Working from the line that contains "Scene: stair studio" to the final line, transcribe each line exactly. No pictures belong in the copy.
= = =
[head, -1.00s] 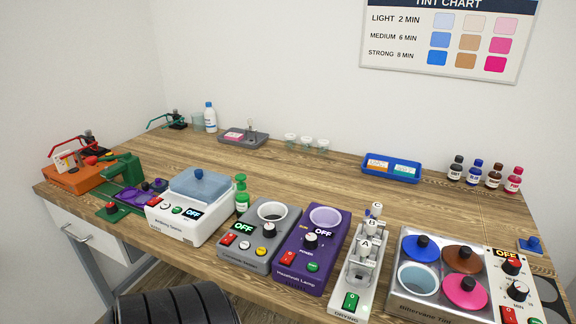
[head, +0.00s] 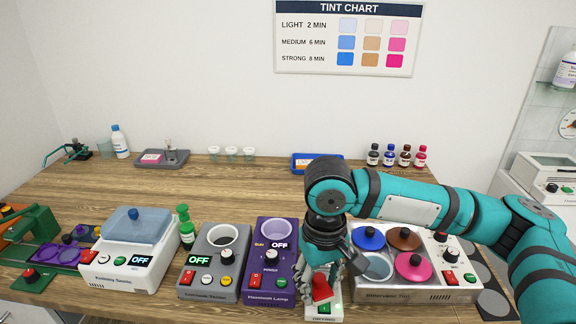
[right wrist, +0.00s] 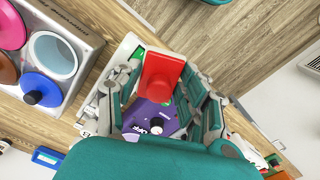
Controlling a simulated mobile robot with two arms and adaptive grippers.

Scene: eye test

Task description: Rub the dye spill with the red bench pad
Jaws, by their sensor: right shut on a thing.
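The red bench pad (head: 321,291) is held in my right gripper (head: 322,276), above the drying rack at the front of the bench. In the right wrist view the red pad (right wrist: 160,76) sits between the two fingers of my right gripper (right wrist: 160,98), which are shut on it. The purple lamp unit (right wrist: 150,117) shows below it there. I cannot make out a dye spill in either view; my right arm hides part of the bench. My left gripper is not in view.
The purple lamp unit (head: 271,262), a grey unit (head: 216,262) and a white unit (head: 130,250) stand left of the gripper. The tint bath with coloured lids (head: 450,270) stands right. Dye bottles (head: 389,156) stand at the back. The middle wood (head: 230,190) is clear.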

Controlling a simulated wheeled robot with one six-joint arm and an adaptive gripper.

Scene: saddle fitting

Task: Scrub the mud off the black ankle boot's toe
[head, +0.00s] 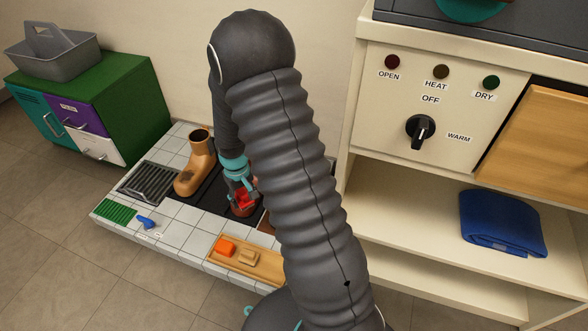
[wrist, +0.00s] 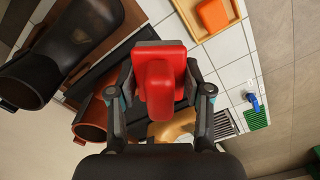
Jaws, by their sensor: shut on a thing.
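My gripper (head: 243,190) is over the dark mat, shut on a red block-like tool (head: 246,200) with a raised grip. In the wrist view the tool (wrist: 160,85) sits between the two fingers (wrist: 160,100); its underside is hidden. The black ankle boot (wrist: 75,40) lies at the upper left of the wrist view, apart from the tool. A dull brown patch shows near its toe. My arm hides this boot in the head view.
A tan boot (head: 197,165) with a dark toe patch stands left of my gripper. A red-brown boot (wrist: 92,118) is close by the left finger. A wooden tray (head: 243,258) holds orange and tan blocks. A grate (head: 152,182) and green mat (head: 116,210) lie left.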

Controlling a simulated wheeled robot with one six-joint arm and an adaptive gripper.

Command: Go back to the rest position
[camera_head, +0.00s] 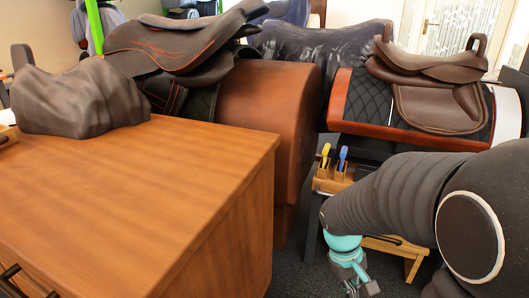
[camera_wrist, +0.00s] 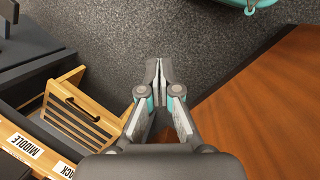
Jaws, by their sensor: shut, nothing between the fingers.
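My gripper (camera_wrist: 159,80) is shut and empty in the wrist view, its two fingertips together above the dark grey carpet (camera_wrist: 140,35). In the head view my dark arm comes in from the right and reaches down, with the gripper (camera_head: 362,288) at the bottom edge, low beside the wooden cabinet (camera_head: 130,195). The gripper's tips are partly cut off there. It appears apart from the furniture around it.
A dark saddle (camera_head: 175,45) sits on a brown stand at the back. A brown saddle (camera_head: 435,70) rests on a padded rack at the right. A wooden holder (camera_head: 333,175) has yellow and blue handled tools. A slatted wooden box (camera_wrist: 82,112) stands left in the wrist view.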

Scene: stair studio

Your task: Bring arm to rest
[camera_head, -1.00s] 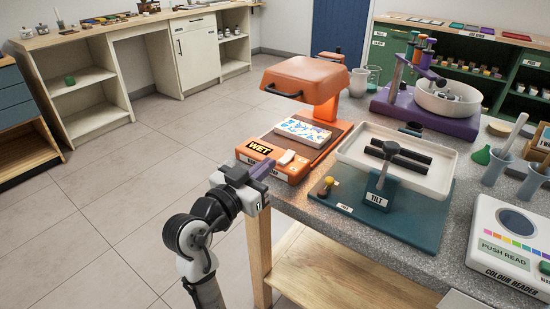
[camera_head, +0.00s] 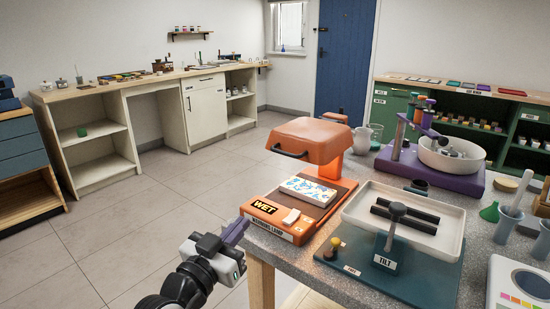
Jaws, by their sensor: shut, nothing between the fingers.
= = =
== Output ==
Scene: stair studio

Your task: Bring arm to rest
[camera_head, -1.00s] 
[camera_head, +0.00s] 
Jaws, by their sensor: shut, nothing between the fingers.

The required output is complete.